Supplied records:
══════════
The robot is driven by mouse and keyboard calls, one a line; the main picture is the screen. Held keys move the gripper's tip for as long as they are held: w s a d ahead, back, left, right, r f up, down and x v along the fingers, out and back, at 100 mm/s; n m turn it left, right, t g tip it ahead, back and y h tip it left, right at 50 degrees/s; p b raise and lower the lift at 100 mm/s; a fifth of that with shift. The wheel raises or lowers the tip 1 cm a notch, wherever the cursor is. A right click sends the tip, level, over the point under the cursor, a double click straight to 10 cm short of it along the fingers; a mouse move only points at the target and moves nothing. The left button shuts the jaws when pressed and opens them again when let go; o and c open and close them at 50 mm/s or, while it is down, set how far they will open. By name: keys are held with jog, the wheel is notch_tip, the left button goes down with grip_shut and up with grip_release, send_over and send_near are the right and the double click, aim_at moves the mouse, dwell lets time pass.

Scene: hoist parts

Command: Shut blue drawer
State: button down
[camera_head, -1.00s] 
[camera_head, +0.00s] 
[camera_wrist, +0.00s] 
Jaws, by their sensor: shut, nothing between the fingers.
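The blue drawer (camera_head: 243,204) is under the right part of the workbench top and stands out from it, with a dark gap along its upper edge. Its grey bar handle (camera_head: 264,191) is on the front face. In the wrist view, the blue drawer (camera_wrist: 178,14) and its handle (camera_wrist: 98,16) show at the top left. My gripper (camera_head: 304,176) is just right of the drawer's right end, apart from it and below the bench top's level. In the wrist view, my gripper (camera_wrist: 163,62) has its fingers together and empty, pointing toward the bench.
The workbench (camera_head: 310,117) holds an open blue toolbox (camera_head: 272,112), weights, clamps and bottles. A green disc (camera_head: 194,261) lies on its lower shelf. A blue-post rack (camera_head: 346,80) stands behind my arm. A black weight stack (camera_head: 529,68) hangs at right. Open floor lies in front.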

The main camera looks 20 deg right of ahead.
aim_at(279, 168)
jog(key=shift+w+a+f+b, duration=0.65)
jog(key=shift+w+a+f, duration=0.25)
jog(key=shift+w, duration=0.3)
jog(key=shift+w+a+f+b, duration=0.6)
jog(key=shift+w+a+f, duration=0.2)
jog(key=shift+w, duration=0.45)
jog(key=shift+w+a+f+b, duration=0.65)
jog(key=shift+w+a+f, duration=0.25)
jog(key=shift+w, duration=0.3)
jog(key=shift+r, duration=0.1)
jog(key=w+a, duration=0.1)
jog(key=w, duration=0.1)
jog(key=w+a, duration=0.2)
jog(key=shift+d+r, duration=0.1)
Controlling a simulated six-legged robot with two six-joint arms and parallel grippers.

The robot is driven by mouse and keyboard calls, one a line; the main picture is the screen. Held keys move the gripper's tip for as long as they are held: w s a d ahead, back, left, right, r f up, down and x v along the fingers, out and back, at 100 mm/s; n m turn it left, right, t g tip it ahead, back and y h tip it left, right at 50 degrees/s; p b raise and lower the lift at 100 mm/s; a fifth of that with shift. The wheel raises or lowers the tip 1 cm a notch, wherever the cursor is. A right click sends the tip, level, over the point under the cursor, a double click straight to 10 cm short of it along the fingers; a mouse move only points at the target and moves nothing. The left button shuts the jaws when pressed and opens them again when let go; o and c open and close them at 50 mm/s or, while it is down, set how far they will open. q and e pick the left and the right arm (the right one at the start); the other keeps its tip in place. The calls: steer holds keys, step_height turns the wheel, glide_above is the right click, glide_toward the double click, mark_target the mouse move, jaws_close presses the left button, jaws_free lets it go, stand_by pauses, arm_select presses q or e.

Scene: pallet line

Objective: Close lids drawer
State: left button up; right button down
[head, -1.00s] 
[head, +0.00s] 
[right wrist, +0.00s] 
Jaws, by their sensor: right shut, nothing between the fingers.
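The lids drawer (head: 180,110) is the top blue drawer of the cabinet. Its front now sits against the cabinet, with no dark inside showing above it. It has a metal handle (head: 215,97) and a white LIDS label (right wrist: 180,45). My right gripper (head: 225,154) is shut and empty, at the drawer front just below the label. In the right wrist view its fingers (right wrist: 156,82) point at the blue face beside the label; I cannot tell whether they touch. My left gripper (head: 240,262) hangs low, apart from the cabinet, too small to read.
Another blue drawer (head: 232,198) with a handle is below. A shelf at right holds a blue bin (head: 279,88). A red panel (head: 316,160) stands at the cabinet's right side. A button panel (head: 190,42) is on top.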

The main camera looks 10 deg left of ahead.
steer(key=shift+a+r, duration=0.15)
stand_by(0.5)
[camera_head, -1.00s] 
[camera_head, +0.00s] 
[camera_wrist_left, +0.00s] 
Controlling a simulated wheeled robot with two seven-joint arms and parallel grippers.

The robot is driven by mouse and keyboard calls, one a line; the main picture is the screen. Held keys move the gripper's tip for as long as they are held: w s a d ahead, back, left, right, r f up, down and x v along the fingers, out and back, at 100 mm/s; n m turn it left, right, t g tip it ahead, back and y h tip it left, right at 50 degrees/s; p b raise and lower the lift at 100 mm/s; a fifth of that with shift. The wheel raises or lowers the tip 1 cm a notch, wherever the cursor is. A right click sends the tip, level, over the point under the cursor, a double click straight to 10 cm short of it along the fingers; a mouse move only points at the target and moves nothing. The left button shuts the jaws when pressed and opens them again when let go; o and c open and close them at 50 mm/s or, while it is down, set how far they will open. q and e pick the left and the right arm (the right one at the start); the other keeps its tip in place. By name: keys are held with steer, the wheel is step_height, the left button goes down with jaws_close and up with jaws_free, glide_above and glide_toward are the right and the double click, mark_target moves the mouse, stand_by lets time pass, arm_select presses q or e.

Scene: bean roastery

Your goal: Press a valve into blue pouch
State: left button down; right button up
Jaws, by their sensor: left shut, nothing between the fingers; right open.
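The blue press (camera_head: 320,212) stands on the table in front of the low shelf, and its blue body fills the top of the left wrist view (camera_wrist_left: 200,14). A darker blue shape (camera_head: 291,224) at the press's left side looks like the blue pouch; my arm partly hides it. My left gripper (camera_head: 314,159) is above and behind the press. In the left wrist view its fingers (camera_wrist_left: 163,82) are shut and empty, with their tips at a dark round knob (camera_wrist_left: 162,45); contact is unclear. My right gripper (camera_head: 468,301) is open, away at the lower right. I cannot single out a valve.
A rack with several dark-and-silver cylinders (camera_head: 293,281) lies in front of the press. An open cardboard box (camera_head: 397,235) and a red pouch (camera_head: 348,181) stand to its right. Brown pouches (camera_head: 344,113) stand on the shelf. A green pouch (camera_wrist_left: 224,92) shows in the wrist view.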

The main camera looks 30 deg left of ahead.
══════════
Given problem:
Retype only this portion of the data above: the line containing "Controlling a simulated six-legged", the line containing "[right wrist, +0.00s]", and all lines between them, exactly.

Completed exercise:
Controlling a simulated six-legged robot with two six-joint arms and parallel grippers.

The robot is driven by mouse and keyboard calls, one a line; the main picture is the screen. Held keys move the gripper's tip for as long as they are held: w s a d ahead, back, left, right, r f up, down and x v along the fingers, out and back, at 100 mm/s; n m turn it left, right, t g tip it ahead, back and y h tip it left, right at 50 degrees/s; p b raise and lower the lift at 100 mm/s; a fifth of that with shift. The wheel raises or lowers the tip 1 cm a notch, wherever the cursor is. A right click sends the tip, level, over the point under the cursor, a double click straight to 10 cm short of it along the fingers; a mouse move only points at the target and moves nothing. The left button shuts the jaws when pressed and opens them again when let go; o and c open and close them at 50 mm/s or, while it is down, set how far they will open. q and e pick the left and the right arm (the right one at the start); the other keeps its tip in place. The calls: steer holds keys, step_height turns the wheel, glide_above is the right click, glide_toward the double click, mark_target the mouse move, jaws_close presses the left button, jaws_free lets it go, stand_by pauses, arm_select presses q or e.

Scene: pallet line

Objective: Close lids drawer
State: left button up; right button down
[head, -1.00s] 
[head, +0.00s] 
[right wrist, +0.00s] 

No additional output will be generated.